━━━ DATA EXCERPT ━━━

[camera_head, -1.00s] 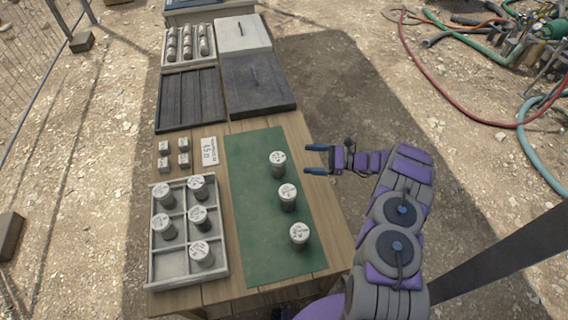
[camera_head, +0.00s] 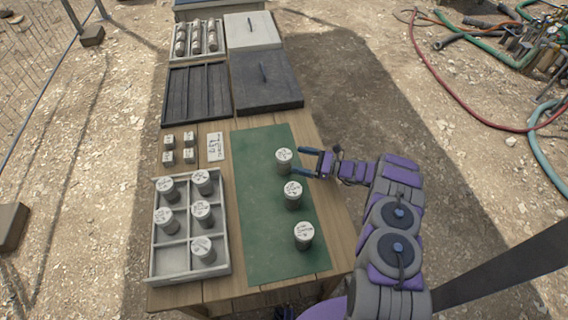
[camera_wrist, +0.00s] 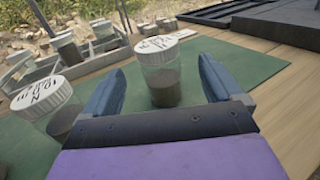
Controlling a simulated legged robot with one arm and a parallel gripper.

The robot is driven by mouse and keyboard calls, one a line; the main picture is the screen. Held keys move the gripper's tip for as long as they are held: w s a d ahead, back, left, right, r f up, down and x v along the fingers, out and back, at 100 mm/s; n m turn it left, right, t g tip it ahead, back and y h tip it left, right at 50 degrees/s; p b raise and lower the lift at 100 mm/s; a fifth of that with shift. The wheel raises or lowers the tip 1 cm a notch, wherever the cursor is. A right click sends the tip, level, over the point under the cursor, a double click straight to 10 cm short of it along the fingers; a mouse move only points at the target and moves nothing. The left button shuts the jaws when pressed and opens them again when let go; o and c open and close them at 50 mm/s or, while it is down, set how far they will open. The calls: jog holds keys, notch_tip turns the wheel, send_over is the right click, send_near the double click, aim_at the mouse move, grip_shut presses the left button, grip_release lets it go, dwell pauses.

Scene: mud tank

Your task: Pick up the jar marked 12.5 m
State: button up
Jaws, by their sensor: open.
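Three jars with white marked lids stand upright on the green mat (camera_head: 258,235): a far jar (camera_head: 284,161), a middle jar (camera_head: 293,195) and a near jar (camera_head: 304,235). The lid writing is too small or angled for me to read 12.5 m on any of them. My gripper (camera_head: 301,161) is open at the right of the far jar. In the wrist view, the far jar (camera_wrist: 164,75), clear with dark contents, stands ahead between the fingertips (camera_wrist: 164,72), not gripped. A second jar (camera_wrist: 50,103) stands left of the fingers.
A grey divided tray (camera_head: 224,262) with several jars stands at left. Several small blocks (camera_head: 178,148) and a white card (camera_head: 215,147) lie behind it.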

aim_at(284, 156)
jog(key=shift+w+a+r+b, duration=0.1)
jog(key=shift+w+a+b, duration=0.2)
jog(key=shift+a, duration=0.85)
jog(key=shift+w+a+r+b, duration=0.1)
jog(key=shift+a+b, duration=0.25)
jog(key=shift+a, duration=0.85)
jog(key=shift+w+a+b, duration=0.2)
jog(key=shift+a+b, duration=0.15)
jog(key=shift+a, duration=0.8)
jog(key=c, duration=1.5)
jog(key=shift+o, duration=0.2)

━━━

YOUR GOAL.
Write out the data precisely as given, excluding the pictures.

OUTPUT FOR THIS TASK.
[camera_head, -1.00s] 
[camera_head, +0.00s] 
[camera_wrist, +0.00s] 
Controlling a simulated legged robot with one arm and a parallel gripper.

The robot is driven by mouse and keyboard calls, one a line; the main picture is the screen. Held keys move the gripper's tip for as long as they are held: w s a d ahead, back, left, right, r f up, down and x v along the fingers, out and back, at 100 mm/s; n m turn it left, right, t g tip it ahead, back and y h tip it left, right at 50 degrees/s; p b raise and lower the lift at 100 mm/s; a fifth of that with shift. The wheel raises or lowers the tip 1 cm a notch, wherever the cursor is. A right click sends the tip, level, over the point under the cursor, a double click straight to 10 cm short of it along the fingers; a mouse move only points at the target and moves nothing. The left button shuts the jaws when pressed and opens them again when let go; o and c open and close them at 50 mm/s or, while it is down, set how far they will open. The calls: jog holds keys, notch_tip turns the wheel, send_over is the right click, send_near the double click, aim_at the mouse move, grip_shut presses the left button, grip_release lets it go, dwell pauses.

Scene: mud tank

Your task: Pick up the jar marked 12.5 m
State: button up
Jaws, by their sensor: open.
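Three jars with white marked lids stand upright on the green mat (camera_head: 258,235): a far jar (camera_head: 284,161), a middle jar (camera_head: 293,195) and a near jar (camera_head: 304,235). The lid writing is too small or angled for me to read 12.5 m on any of them. My gripper (camera_head: 301,161) is open at the right of the far jar. In the wrist view, the far jar (camera_wrist: 164,75), clear with dark contents, stands ahead between the fingertips (camera_wrist: 164,72), not gripped. A second jar (camera_wrist: 50,103) stands left of the fingers.
A grey divided tray (camera_head: 224,262) with several jars stands at left. Several small blocks (camera_head: 178,148) and a white card (camera_head: 215,147) lie behind it.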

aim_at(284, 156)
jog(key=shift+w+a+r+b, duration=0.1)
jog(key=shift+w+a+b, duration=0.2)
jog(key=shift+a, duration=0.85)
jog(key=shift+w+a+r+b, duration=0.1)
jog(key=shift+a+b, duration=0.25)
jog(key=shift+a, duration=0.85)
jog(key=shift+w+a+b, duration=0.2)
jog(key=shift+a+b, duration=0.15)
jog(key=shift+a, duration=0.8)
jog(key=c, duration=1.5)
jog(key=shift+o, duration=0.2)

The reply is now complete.